The philosophical implication of identifying semantic primitives lies in the assertion of semantic universality. If these fundamental units of meaning truly exist, they must transcend specific cultural contexts or language families, suggesting a shared cognitive architecture across the human species. This universality implies that the basic elements used to describe motion, existence, possession, and mental states are inherently similar, regardless of whether the speaker communicates in English, Mandarin, or Swahili. This framework contrasts sharply with approaches that view meaning as purely relational or culturally contingent. Proponents argue that without these stable, cross-linguistically valid building blocks, the process of language learning, particularly the rapid mapping of words to concepts observed in early childhood, would be profoundly more challenging, if not impossible. Therefore, the primitive functions as a universal conceptual denominator, allowing for robust communication and shared understanding of the world, regardless of the superficial differences in linguistic manifestation. The identification and formalization of this finite set of core concepts remains a principal goal for researchers in semantics and cognitive modeling.
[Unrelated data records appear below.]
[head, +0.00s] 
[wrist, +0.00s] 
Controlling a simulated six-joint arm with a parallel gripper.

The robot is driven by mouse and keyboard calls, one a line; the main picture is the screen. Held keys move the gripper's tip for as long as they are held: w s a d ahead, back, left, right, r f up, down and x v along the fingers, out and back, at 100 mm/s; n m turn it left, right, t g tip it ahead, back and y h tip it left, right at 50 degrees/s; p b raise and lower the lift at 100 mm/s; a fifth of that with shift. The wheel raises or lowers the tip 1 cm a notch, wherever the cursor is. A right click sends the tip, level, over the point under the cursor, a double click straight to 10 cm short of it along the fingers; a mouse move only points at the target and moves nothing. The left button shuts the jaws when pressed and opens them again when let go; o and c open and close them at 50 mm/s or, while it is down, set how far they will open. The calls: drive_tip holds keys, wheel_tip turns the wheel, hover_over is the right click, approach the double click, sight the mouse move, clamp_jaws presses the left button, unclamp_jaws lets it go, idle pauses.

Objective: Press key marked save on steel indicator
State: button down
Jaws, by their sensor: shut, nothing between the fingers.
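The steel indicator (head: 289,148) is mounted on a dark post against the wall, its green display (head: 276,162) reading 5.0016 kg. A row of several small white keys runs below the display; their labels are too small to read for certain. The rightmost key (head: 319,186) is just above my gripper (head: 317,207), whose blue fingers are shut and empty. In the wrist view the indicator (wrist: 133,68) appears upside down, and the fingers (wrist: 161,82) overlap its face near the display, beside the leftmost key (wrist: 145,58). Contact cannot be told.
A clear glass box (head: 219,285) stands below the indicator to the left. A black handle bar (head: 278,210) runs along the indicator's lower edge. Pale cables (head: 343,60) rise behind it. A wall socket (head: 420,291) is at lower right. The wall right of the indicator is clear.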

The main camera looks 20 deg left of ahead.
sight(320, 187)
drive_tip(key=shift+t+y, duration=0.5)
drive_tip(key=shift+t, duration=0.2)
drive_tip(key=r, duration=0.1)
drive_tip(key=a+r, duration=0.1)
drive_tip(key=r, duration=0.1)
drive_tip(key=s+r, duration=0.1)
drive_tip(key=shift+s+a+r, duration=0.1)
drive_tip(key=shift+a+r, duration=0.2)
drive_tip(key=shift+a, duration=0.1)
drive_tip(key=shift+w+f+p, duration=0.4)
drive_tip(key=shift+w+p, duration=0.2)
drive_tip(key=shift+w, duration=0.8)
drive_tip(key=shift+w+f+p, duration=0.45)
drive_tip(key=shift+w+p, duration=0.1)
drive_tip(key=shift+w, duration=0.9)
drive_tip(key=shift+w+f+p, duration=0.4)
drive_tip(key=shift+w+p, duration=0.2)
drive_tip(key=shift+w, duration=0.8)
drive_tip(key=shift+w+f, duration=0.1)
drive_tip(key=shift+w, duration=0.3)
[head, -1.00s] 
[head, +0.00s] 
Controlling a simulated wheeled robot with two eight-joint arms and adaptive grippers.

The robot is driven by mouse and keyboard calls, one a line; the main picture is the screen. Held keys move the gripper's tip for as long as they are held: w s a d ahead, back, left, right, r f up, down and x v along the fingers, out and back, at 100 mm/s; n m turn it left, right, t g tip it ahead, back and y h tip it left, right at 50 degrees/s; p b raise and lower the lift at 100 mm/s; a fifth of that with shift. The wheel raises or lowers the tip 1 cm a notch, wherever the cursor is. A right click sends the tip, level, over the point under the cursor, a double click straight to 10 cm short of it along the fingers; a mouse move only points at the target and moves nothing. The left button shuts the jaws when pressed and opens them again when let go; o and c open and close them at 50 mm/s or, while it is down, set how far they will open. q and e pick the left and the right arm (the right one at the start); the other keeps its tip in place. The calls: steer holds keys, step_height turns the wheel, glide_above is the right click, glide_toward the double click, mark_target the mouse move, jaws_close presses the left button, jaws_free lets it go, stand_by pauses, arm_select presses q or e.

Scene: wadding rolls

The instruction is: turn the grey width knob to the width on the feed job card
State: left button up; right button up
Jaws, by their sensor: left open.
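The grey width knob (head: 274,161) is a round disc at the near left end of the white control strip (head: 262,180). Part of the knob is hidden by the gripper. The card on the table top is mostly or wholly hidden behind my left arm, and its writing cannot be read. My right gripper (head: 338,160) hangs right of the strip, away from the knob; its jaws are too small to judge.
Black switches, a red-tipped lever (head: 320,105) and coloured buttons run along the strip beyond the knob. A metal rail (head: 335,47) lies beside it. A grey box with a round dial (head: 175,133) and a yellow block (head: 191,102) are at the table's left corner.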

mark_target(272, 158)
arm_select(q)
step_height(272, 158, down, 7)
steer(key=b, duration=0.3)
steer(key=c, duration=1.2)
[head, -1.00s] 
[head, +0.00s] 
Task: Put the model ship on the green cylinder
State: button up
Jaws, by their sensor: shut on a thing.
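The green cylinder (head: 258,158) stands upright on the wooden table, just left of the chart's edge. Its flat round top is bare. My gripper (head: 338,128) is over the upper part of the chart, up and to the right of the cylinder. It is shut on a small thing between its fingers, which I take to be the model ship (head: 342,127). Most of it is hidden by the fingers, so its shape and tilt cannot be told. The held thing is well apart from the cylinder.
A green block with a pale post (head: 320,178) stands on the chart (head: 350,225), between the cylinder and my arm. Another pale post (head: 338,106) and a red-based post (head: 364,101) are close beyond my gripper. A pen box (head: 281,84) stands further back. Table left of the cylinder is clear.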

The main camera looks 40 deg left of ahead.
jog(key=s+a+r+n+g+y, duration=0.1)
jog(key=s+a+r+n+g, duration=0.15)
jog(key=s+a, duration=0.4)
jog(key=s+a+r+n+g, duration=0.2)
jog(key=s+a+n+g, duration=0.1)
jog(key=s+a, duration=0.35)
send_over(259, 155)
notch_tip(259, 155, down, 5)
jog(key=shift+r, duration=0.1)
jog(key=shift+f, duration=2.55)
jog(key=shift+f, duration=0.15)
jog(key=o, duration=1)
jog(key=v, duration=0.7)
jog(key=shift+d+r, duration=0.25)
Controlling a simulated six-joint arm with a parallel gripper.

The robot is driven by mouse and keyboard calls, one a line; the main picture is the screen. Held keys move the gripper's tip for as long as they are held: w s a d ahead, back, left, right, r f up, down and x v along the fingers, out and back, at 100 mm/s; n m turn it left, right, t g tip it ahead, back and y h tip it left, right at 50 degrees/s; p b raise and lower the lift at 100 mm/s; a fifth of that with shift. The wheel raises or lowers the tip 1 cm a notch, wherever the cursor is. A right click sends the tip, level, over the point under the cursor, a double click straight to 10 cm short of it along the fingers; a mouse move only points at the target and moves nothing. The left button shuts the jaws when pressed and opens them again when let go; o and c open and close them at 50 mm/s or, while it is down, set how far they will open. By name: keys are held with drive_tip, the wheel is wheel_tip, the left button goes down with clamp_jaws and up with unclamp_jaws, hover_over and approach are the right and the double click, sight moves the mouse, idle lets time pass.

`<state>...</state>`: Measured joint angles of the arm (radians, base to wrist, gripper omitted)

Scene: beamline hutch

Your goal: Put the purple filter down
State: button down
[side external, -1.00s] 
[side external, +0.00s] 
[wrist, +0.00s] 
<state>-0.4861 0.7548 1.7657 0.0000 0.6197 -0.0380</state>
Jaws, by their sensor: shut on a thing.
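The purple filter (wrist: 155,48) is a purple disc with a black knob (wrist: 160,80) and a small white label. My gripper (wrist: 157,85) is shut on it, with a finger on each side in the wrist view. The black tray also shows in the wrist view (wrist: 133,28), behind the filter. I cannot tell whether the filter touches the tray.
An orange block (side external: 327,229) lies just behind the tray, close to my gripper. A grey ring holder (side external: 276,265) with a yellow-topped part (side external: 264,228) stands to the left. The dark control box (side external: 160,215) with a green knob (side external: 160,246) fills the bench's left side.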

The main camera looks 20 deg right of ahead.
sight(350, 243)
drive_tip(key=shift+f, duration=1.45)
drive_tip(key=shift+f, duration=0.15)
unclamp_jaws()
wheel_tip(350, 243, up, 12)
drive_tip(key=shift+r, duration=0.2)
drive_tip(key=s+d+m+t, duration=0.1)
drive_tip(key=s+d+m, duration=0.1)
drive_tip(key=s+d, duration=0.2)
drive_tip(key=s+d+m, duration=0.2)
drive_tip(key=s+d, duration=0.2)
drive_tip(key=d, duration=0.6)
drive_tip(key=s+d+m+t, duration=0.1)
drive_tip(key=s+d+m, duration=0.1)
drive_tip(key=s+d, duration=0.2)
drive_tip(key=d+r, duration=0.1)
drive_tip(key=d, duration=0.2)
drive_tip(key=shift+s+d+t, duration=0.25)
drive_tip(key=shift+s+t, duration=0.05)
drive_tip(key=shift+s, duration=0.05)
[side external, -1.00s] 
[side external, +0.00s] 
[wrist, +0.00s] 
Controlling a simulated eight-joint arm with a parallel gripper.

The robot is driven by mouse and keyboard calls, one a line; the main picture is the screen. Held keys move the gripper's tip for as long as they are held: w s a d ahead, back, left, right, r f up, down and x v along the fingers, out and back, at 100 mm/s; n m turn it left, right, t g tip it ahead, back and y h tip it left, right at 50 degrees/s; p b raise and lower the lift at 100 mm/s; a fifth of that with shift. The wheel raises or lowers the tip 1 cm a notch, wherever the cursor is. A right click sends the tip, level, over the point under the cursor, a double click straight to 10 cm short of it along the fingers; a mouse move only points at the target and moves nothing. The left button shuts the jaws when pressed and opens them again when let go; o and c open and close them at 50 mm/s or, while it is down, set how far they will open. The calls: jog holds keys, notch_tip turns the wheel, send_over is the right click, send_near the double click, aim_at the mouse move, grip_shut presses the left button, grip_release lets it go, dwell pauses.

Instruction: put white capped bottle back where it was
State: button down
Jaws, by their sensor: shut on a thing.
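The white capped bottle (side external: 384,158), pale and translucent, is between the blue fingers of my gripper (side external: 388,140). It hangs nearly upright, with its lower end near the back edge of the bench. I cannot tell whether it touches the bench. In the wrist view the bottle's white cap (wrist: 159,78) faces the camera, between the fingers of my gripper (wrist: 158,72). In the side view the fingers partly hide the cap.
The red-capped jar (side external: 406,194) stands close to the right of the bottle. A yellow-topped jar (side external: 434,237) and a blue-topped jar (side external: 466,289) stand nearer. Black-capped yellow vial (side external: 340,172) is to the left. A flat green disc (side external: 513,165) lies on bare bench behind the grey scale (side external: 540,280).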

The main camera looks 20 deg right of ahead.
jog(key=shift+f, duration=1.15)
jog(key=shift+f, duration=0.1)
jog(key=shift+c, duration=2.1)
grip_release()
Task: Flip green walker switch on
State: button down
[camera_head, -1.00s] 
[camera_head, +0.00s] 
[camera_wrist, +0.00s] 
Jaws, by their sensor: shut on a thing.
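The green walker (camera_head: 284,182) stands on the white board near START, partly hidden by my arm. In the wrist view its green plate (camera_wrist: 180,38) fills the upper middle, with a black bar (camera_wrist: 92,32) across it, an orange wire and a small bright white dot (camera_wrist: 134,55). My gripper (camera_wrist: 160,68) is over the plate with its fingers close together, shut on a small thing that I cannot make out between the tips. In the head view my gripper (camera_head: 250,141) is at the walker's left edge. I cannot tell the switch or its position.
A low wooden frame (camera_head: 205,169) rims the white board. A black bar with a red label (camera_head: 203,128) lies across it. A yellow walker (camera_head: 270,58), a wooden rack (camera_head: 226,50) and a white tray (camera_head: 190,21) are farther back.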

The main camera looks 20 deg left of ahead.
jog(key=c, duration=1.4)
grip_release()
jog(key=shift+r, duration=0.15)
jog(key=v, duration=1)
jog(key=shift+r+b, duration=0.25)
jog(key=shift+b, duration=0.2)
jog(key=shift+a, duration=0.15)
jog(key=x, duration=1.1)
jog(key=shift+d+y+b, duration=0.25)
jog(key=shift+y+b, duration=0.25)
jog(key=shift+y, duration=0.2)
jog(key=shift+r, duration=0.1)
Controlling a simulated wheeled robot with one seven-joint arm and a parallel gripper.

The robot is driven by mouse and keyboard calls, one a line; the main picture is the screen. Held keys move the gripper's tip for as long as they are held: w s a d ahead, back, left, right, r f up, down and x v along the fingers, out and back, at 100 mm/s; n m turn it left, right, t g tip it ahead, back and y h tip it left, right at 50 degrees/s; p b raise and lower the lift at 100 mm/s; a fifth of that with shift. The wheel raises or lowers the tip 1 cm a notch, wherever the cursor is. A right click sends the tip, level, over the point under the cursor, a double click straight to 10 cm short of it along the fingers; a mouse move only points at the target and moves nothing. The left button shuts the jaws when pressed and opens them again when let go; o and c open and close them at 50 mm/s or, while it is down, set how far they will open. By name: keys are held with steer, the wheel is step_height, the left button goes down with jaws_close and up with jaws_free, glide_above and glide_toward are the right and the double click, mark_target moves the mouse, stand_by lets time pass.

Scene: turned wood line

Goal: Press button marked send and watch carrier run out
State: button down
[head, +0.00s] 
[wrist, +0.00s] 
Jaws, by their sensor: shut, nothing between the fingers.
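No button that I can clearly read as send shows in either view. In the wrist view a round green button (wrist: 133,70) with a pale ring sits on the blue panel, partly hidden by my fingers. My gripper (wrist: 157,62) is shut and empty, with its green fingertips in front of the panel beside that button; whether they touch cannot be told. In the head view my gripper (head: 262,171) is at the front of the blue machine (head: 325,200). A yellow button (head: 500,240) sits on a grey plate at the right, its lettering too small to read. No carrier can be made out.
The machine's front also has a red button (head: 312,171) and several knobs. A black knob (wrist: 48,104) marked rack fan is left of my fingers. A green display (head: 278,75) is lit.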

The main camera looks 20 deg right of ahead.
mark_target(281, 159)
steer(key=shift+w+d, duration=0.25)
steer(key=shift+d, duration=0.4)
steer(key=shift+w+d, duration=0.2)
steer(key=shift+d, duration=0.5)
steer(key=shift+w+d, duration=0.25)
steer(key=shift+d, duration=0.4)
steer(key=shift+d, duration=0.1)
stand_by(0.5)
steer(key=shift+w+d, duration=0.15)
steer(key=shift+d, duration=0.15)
Furthermore, the utility of the semantic primitive extends beyond mere theoretical modeling; it offers practical applications in areas such as artificial intelligence and computational linguistics. By reducing complex lexical items into their constituent primitives, researchers can create efficient and unambiguous knowledge representations suitable for machine processing. This decomposition enables computers to parse and understand natural language input by mapping linguistic surface forms back to standardized conceptual structures. The formal representation of these primitives often involves predicate logic or similar formal systems, ensuring clarity and avoiding the ambiguity inherent in everyday language. This structured approach facilitates automated reasoning, semantic network creation, and cross-language information retrieval. Consequently, the search for a complete and non-redundant set of semantic primitives is driven both by the psychological desire to understand human cognition and the engineering necessity of building robust, semantically intelligent systems capable of handling the intricacies of human communication efficiently.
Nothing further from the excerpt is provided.